On 4/26/22 5:53 AM, Andrey Albershteyn wrote:
> On Tue, Apr 26, 2022 at 10:21:04AM +0200, Karel Zak wrote:
>> On Mon, Apr 25, 2022 at 10:38:02AM -0500, Eric Sandeen wrote:
>>> On 4/25/22 8:43 AM, Karel Zak wrote:
>>>>
>>>> Thanks Andrey,
>>>>
>>>> the code looks good.
>>>>
>>>> On Thu, Apr 21, 2022 at 03:09:44PM +0200, Andrey Albershteyn wrote:
>>>>> I had a look into other fs, like ext4 and btrfs, to implement FSSIZE
>>>>> for them, but I think I don't have enough expertize to do that as
>>>>> they have not so trivial metadata overhead calculation :)
>>>>
>>>> But it would be nice to have ext4 and btrfs too. Maybe Eric can help
>>>> you :-)
>>>>
>>>> Karel
>>>
>>> For ext4 something like e2fsprogs does is probably ok:
>>>
>>> static __u64 e2p_free_blocks_count(struct ext2_super_block *super)
>>> {
>>> return super->s_free_blocks_count |
>>> (ext2fs_has_feature_64bit(super) ?
>>> (__u64) super->s_free_blocks_hi << 32 : 0);
>>> }
Whoops, I mis-pasted, that should have been:
static __u64 e2p_blocks_count(struct ext2_super_block *super)
{
return super->s_blocks_count |
(ext2fs_has_feature_64bit(super) ?
(__u64) super->s_blocks_count_hi << 32 : 0);
}
(blocks count, not free blocks count)
> If we want to mimic statfs(2) + lsblk, then, I think this one won't
> be exactly it. I suppose s_free_blocks_count contains number of not
> used blocks which will vary with utilization... The statfs()

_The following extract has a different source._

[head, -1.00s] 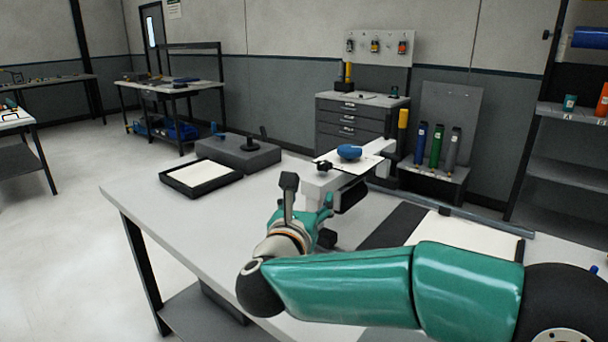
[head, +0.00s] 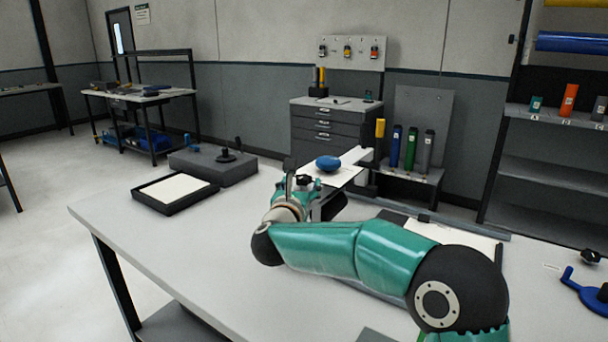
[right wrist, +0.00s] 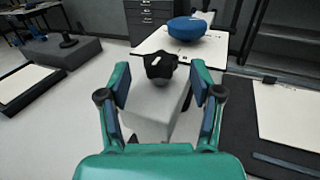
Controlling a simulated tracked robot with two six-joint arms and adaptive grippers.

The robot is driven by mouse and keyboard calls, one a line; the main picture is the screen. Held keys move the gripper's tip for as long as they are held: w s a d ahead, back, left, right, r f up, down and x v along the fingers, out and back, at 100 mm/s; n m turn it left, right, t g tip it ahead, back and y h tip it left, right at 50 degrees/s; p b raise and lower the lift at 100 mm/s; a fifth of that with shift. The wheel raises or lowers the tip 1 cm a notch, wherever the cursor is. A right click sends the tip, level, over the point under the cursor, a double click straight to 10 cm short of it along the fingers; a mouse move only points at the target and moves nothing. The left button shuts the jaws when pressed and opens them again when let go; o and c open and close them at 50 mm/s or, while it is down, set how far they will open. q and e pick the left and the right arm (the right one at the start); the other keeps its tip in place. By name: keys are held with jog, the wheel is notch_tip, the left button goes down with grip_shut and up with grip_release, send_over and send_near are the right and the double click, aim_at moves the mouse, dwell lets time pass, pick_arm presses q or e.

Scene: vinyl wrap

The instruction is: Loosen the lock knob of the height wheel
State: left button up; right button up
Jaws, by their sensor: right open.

> calculates total number of blocks as total_blocks - (journalsize +
> each group free space). As far as I got it, both journalsize and
> group free space is not so trivial to calculate.
(Sorry for mixing this up by pasting e2p_free_blocks_count)
Ok, so I'm remembering what FSSIZE does in lsblk now :) it simply returns:
dev->fsstat.f_frsize * dev->fsstat.f_blocks
i.e. calculating the value based on statfs values.
This does get a little tricky for ext4, because statfs "f_blocks" is
affected by the minixdf/bsddf mount options.
ext4's f_blocks statfs calculation looks like this:
buf->f_blocks = ext4_blocks_count(es) - EXT4_C2B(sbi, overhead);
the default behavior, bsddf, subtracts out the overhead.
The overhead is a little tricky to calculate, but I /think/ it's precomputed and
stored in the superblock as well for (newer?) ext4, in the s_overhead_clusters
field.
So I *think* you can just do:
(block size) * (blocks count - overhead)
and get the same answer as statfs and lsblk. Does that work?
(Getting block count is a little tricky, because it may be split across
2 fields; s_blocks_count_lo for the lower 32 bits on smaller filesystems,
and s_blocks_count_hi only if EXT4_FEATURE_INCOMPAT_64BIT is set.)
(ext2 is messier, as a precomputed overhead value is not stored on disk.
Perhaps returning FSSIZE only if the type is ext4 might make sense.)
If I'm wrong about s_overhead_clusters being pre-calculated and stored, perhaps
just ignoring "overhead' altogether and treating FSSIZE in the "minixdf"
sense, and simply return s_blocks_count_lo & s_blocks_count_hi for an
answer.
Thanks,
-Eric